A hidden study appears

In January 2014, the EU ordered a €360.000 study on the loss of sales from piracy. The study was completed in May 2015. Its results were never published, until Julia Reda, a member of the European Parliament, dug it up and shared it with the world. The conclusion of the study: there is no evidence to support the idea that online copyright infringement displaces sales.

The study states that “the results do not show robust statistical evidence of displacement of sales by online copyright infringements.” Instead of piracy being harmful, it found that some industries even profited from it. Games piracy lead to higher game sales and music piracy lead to more people going to concerts. The researchers state that this is in line with similar research on piracy. Conveniently, this study was omitted in the sources for the Copyright Directive.

Our approach to fighting piracy has been wrong all this time. The scientific evidence speaks against it.

This study also found that 39% of all people pirate and 99% of pirates use legal content too. With such numbers and a large overlap between groups, we cannot outright conclude that pirates aren’t willing to pay at all. In the words of Google, as stated in a letter to the Australian government in response to strict anti-piracy laws: “We believe there is significant, credible evidence emerging that online piracy is primarily an availability and pricing problem.” This statement is backed up by EU research concluding that Spotify caused a decrease in music piracy during its meteoric rise.

But availability is becoming a problem again. At first, Netflix and Spotify opened the door for consumers to subscribe to a service. Now, everyone and their uncle is developing their own platform with exclusive content. This is more expensive for consumers, as much content ends up spread out over different platforms. There’s still Netflix, but there’s also Amazon Prime Video, HBO Go, CBS All Access, FX Now, Showtime Anytime and many more. Each of these services comes with a monthly fee. It’s no wonder that they worry about piracy.

Our approach to fighting piracy has been wrong all this time. The scientific evidence speaks against it. It may be difficult to change a narrative that started before the internet was a thing, but it needs to happen. We need to better understand the causes of piracy and how we minimise its impact. We don’t need an Article 13 that builds on examples of censorship and abuse.

The Copyright Directive is harmful in its implementation. There’s no other way to say it. It proposes to combat piracy with “the use of effective content recognition technologies.” It assumes that such tools exist and are effective. And while such technologies do exist, they are not fit for purpose by any means. In fact, they are woefully unequipped to account for the nuances and context that come with copyright.

YouTube Content ID schematic

To see how inaccurate the current technological solutions are we can look at the largest example out there: YouTube’s Content ID. The system - a spawn of the U.S. DMCA - allows rightsholders to upload so-called digital fingerprints of their work. Content ID uses these fingerprints to detect when that material is used in new uploads. The system flags these videos and rightsholders can take one of several actions: let it slide, funnel the advertising revenue into their own pockets or block it.

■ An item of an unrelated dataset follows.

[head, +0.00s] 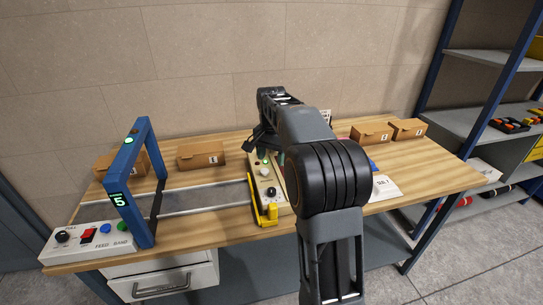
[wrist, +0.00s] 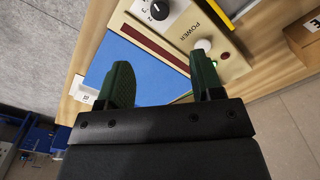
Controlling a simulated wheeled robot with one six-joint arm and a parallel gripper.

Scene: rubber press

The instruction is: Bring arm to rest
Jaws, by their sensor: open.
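My arm reaches over the wooden workbench (head: 215,215) in the head view. My gripper (wrist: 163,78) is open in the wrist view, with two dark green fingers spread wide and nothing held between them. The cream control box (wrist: 181,47) lies just past the fingers, with a white knob (wrist: 204,46) beside the word POWER close to the right fingertip. I cannot tell whether that finger touches it. The control box (head: 264,181) also shows in the head view. My arm hides part of the bench to its right.
A blue frame (head: 126,170) showing "5" spans a grey belt (head: 205,199) at left, beside a feed-band panel (head: 86,240). Cardboard boxes (head: 201,156) (head: 371,132) stand along the back. A blue shelf rack (head: 470,125) stands at right. A blue surface (wrist: 130,65) lies beside the control box.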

The problem is that it’s not always clear when something infringes on copyright. Most countries have provisions that allows (parts of) a work to be used without requiring a license from the copyright holder. This allows the creation of reviews, educational content, the use of quotes and much more. This is called fair use. The problem is that scanning an upload and finding partial use of a work does not say anything of whether it’s fair use. This requires human interpretation. It’s not even uncommon for people to disagree and take legal action. These are the nuances computer systems cannot deal with.

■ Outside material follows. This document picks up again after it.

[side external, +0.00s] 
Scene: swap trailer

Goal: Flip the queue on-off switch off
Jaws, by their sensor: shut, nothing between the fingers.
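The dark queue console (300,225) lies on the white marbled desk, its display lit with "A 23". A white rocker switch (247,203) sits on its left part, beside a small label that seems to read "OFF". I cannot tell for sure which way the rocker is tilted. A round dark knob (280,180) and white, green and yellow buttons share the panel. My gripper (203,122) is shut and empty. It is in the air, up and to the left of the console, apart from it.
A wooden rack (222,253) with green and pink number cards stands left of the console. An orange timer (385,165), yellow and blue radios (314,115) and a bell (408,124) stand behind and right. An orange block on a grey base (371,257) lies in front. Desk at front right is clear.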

It’s difficult to make a system like this work effectively, yet that is what lawmakers expect. They could have gone for removing content that has a very high match on both video and audio of a single copyrighted work and is clearly illegal. Instead, they chose the fantasy that technology will solve all our problems. A better way would be to let technology pick out the easy cases and leave the nuances to us humans.

The day that automated “content recognition technologies” are legally mandated will come. They are already widely used and legal standards are not a bad idea. But the assumption that a vaguely defined technology will solve the issue is ignorant. Our lawmakers need to actually understand technology to effectively apply it. That includes learning what it cannot do.

Who wants this?

The evidence speaks against the approach to copyright protection and the proposed technology. But if the public wants it, it's just democracy doing what it's supposed to, right? It’s time to look at the public consultations In case you’re unfamiliar with the process: public consultation is the phase in which a draft law is published and everybody willing can give their input. and see if that argument holds any merit.

The European Union holds the same position as a minority of rightsholders who want strong regulation in fear of economic loss.

Civilian responses to the proposed law worried that the increased responsibility of online platforms would lead to censorship. The current approach against copyright infringement was too harsh and the process is unfair. These concerns are not new, we also see them uttered about the DMCA.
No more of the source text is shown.